> **Problem**:
Write out the listing from the line with "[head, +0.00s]" to the line with "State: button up", both lines included, exactly and nothing beyond. Leave pictures out.

────────

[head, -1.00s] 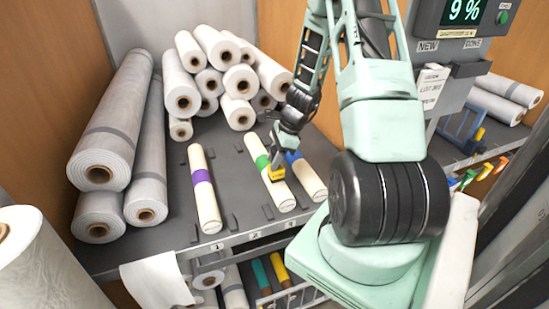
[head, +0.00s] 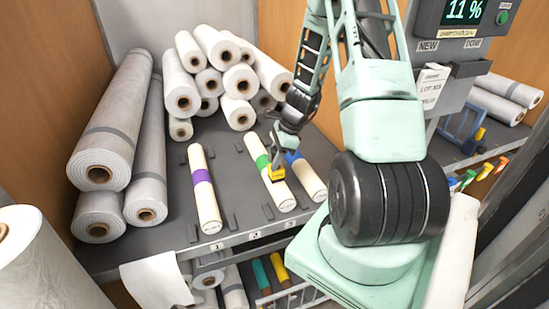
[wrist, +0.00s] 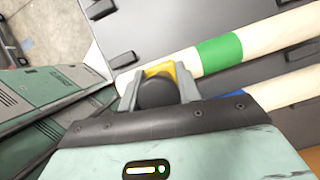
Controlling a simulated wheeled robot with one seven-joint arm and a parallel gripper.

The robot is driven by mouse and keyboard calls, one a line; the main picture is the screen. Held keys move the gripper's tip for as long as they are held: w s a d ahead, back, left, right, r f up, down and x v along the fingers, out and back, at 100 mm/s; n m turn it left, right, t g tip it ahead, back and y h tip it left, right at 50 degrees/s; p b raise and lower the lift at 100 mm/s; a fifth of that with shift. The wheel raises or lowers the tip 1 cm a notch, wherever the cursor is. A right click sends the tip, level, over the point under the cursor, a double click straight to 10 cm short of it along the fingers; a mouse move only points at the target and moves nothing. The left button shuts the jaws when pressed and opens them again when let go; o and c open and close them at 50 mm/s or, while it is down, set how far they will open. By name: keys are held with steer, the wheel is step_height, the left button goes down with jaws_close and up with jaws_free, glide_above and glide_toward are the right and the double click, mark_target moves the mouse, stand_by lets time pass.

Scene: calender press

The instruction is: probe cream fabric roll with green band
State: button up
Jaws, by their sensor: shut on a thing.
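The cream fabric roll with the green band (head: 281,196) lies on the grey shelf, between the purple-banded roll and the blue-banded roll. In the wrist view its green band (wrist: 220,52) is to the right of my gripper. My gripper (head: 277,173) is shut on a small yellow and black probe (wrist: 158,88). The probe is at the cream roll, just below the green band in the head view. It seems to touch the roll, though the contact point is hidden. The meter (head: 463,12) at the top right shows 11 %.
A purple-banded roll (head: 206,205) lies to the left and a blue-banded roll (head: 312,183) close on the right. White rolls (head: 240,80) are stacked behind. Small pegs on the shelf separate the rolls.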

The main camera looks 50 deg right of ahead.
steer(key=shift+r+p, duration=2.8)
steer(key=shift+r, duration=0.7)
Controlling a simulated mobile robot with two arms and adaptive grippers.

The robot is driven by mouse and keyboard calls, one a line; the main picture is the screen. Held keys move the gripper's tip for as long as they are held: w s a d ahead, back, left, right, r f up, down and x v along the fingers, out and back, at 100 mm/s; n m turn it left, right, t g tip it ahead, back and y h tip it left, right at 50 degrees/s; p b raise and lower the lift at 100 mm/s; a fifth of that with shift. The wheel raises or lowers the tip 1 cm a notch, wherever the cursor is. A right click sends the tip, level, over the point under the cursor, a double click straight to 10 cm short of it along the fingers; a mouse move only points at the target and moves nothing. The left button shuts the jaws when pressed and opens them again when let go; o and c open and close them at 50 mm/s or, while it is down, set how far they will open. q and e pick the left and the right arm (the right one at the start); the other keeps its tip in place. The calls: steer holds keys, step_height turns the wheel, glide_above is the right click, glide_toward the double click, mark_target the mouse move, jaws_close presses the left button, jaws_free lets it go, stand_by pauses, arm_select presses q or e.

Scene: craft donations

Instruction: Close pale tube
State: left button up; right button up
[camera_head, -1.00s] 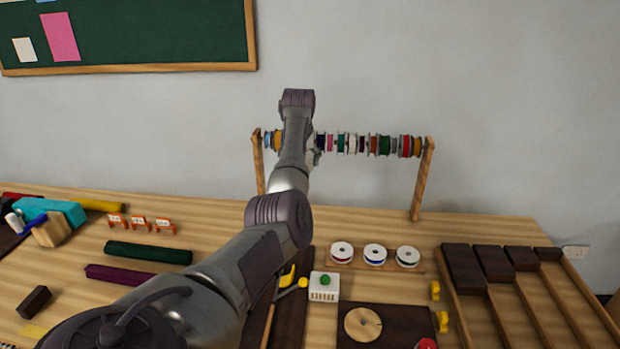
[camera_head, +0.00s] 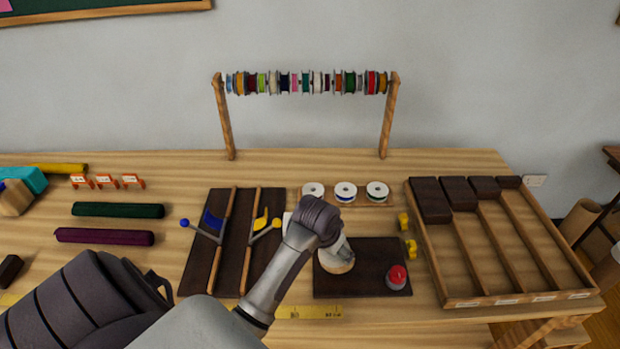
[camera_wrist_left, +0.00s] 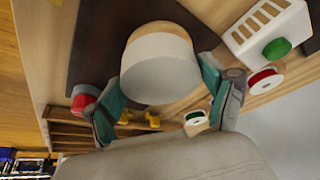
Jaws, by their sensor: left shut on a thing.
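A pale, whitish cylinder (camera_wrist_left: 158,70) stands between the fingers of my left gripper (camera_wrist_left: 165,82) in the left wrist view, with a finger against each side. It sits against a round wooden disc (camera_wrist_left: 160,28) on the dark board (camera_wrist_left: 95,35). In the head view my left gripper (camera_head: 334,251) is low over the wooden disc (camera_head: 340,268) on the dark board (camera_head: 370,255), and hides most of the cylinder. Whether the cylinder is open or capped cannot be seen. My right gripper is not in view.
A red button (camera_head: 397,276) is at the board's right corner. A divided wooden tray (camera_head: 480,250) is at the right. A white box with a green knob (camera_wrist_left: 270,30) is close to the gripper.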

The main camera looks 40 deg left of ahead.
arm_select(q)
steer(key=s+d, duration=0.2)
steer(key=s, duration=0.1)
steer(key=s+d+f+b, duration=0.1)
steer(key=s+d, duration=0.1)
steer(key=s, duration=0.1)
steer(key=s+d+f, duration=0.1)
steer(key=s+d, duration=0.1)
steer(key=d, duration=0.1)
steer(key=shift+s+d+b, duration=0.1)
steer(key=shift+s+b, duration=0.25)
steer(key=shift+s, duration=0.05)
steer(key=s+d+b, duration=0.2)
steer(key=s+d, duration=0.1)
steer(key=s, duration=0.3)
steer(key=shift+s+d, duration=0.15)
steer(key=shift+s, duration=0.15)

────────

> **Response**:
[head, +0.00s] 
[wrist, +0.00s] 
Controlling a simulated wheeled robot with one seven-joint arm and a parallel gripper.

The robot is driven by mouse and keyboard calls, one a line; the main picture is the screen. Held keys move the gripper's tip for as long as they are held: w s a d ahead, back, left, right, r f up, down and x v along the fingers, out and back, at 100 mm/s; n m turn it left, right, t g tip it ahead, back and y h tip it left, right at 50 degrees/s; p b raise and lower the lift at 100 mm/s; a fifth of that with shift. The wheel raises or lowers the tip 1 cm a notch, wherever the cursor is. A right click sends the tip, level, over the point under the cursor, a double click straight to 10 cm short of it along the fingers; a mouse move only points at the target and moves nothing. The left button shuts the jaws when pressed and opens them again when let go; o and c open and close them at 50 mm/s or, while it is down, set how far they will open. By name: keys are held with steer, the wheel is step_height, the left button goes down with jaws_close and up with jaws_free, glide_above and glide_toward are the right and the double click, mark_target moves the mouse, stand_by lets time pass.

Scene: calender press

The instruction is: probe cream fabric roll with green band
State: button up

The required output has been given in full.